Our route around the South Island of New Zealand.

I’ll do my best to do my job as a writer and tell you how one thing led to another. 

Emily details the first part of our journey in her post: Unexpected Road Trip.  Here’s the quick version: While we were house sitting in Hawaii, we realized—because the Southern Hemisphere was heading into winter—it was the cheapest time of year to fly to New Zealand.  We bought one-way tickets to Christchurch. 

Before we left Hawaii, we knew we’d want to stay a while in New Zealand, but no matter how welcoming our friends were, sharing a three bedroom house with four adults, seven kids and one bathroom could only last for so long.  We looked for nearby house sitting gigs online.  We found a small farm 13 miles north of our friends.  We Skyped with the owners.  They liked us a lot and we liked them.  We made a virtual handshake.  We would look after their two horses, eight sheep, chickens and dog.  With plane tickets and place to stay for our first six weeks (two weeks with friends and a four week house sit), we got on a plane. 

When we landed, we splurged and stayed in an AirBnb our first night.  The next day we shopped for used cars online and found a super cheap used minivan.  After a few trips to the ATM we’d withdrawn enough cash to pay for the car.  The next morning we drove our new-to-us minivan four hours south to visit our dear friends in Dunedin.

We had an amazing two weeks with the Wards and our other NYC friends, the Herricks, who also flew in to visit at the same time (so that made it 5 adults, 10 kids, 1 bathroom).  I wrote all about it in The Pocket Lint Theory and Update from New Zealand.

Yet it was time to move on to our house sit at Tayler Point.  We drove up and met the owners in person.
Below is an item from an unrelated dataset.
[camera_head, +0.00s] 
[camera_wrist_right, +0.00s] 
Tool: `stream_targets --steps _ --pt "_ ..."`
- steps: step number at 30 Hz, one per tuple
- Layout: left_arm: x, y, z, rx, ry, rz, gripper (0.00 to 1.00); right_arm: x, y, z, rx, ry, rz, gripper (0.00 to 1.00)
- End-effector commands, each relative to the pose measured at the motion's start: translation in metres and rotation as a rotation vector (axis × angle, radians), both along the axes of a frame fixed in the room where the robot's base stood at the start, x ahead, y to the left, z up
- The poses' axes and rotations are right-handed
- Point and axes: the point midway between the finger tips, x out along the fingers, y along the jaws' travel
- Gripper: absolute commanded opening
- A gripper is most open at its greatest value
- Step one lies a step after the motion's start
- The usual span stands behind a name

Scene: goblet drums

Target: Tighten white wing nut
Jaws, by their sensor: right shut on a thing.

They are AirBnb Superhosts but from time to time they visit their children in Europe.  They were headed overseas.

We learned how to take care of their beautiful animals and home, and enjoyed our time there immensely.  Our kids wanted to stay as long as possible and so did we, so we looked for another house sit.  We found a small home an hour south of Dunedin that needed house sitters for a week.  This home included one horse (a retired race horse named NASA), a bunch of egg laying chickens, a cat named Pip, and a dog named Bo.  Between House Sit 1 and House Sit 2, we would crash with our friends and hopefully do a little camping together.  We wanted to see the island and didn’t want to overstay our welcome with them. The South Island is cold and rainy in the winter so we thought an RV would be the best way to camp and see more.  Now all we had to do was find an RV. In the meantime, we took some fun day trips.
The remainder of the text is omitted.